Buffett's Commandments

Views on inflation

Inflation is as much a dreaded word for corporates as it is for individuals. It eats up returns for the ordinary shareholder

Views on inflation

Inflation acts as a gigantic corporate tapeworm. That tapeworm preemptively consumes its requisite daily diet of investment dollars regardless of the health of the host organism. Whatever the level of reported profits (even if nil), more dollars for receivables, inventory, and fixed assets are continuously required by the business in order to merely match the unit volume of the previous year.

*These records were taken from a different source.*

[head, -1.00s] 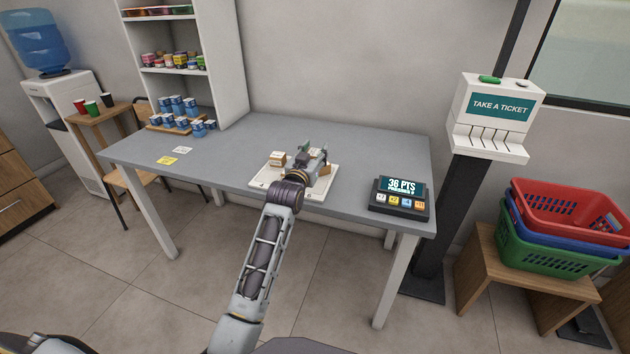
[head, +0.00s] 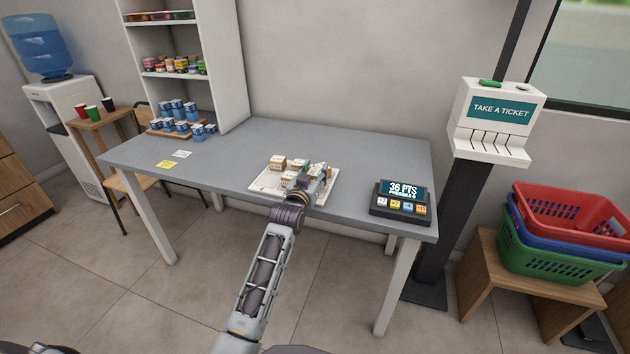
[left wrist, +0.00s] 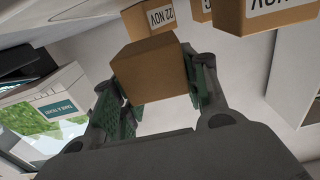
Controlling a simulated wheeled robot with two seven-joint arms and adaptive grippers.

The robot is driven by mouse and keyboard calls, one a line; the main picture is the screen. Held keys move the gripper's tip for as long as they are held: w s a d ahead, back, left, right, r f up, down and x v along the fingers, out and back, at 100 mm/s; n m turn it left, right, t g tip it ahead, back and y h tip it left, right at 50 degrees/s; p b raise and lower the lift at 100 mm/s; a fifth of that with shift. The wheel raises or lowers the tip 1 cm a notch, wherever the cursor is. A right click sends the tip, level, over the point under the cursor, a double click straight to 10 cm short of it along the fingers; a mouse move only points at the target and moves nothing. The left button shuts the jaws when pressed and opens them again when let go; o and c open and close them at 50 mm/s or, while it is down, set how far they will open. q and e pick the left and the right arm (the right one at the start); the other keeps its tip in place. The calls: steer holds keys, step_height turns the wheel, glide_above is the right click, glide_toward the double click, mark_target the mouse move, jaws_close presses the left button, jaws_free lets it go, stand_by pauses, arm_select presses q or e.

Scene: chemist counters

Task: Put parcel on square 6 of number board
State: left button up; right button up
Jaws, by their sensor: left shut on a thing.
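The white number board (head: 262,187) lies on the grey table, with several small brown parcels on it, such as one at its back left (head: 278,163). Its square numbers are too small to read or covered. My left gripper (head: 317,175) is over the right part of the board. In the left wrist view its green-padded jaws are shut on a plain brown parcel (left wrist: 150,78). Another parcel marked 22 NOV (left wrist: 152,18) shows just beyond it. The arm and hand hide the front right of the board; I cannot tell whether the held parcel touches it. My right gripper is not in view.
A dark points display (head: 401,200) stands right of the board. Blue-labelled cans (head: 181,125) stand at the table's back left, near two cards. The grey table (head: 225,160) is clear left of the board. A ticket dispenser (head: 492,120) stands beyond the right edge.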

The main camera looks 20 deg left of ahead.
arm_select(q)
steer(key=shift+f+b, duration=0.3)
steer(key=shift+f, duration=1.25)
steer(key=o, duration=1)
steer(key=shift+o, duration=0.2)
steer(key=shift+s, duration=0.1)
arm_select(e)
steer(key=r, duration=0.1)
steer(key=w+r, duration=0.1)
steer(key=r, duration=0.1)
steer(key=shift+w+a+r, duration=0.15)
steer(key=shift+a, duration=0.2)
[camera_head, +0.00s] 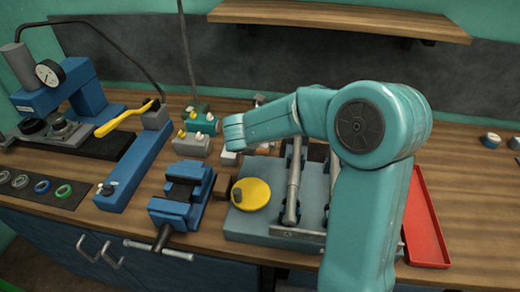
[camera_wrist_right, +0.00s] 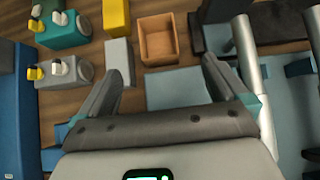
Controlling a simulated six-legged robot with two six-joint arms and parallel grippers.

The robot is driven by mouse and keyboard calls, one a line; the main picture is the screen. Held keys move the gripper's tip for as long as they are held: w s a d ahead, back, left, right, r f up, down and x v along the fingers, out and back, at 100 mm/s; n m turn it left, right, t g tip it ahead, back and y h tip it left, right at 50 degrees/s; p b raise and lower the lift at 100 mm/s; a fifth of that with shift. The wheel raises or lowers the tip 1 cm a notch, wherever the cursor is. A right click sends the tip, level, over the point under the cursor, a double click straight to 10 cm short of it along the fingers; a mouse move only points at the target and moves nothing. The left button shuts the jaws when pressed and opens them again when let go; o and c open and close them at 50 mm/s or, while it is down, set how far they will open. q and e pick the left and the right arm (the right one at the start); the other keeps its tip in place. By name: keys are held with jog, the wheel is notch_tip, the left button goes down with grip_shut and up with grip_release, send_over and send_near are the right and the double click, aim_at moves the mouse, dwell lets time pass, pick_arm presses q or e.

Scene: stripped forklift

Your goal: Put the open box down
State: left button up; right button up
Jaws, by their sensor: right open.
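The open box (camera_wrist_right: 158,38) is a small brown, square, open-topped box. In the right wrist view it appears to stand upright on the wooden bench, with its empty inside showing. My right gripper (camera_wrist_right: 162,73) is open and empty. The box lies beyond its two fingertips, roughly between their lines, and no finger touches it. In the head view my right arm reaches over the bench, but its jaws and the open box cannot be made out. My left gripper is in neither view.
In the wrist view a grey block (camera_wrist_right: 118,62), a yellow block (camera_wrist_right: 116,15) and a teal valve unit (camera_wrist_right: 64,30) stand left of the box. A metal cylinder (camera_wrist_right: 247,55) is to the right. In the head view, a blue vise (camera_head: 182,193) and red tray (camera_head: 424,225) flank the grey plate (camera_head: 262,228).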

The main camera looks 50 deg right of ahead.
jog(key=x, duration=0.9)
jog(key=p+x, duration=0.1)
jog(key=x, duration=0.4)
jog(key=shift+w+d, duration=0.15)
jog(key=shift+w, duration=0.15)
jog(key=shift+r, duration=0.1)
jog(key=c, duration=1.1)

The less prosperous the enterprise, the greater the proportion of available sustenance claimed by the tapeworm.
Annual Report, 1981

That combination-the inflation rate plus the percentage of capital that must be paid by the owner to transfer into his own pocket the annual earnings achieved by the business (i.e., ordinary income tax on dividends and capital gains tax on retained earnings)-can be thought of as an 'investor's misery index'. When this index exceeds the rate of return earned on equity by the business, the investor's purchasing power, i.e., real capital shrinks even though he consumes nothing at all actually. We have no corporate solution to this kind of a problem; high inflation rates will not help us earn higher rates of return on equity.
Annual Report, 1979

Buffett speaks
And then came along a 1924 book-slim and initially unheralded but destined to move markets as never before-written by a man named Edgar Lawrence Smith. The book, called Common Stocks as Long Term Investments, chronicled a study Smith had done of security price movements in the 56 years ended in 1922. Smith had started off his study with a hypothesis: Stocks would do better in times of inflation, and bonds would do better in times of deflation. It was a perfectly reasonable hypothesis. But consider the first words in the book: "These studies are the record of a failure-the failure of facts to sustain a preconceived theory.
Forbes, 2001

An irony of inflation-induced financial requirements is that highly profitable companies-generally the best credits-require relatively little debt capital.

But the laggards in profitability can never get enough. Lenders understand this problem much better than they did a decade ago-and are correspondingly less willing to let capital hungry, low-profitability enterprises leverage themselves to the sky.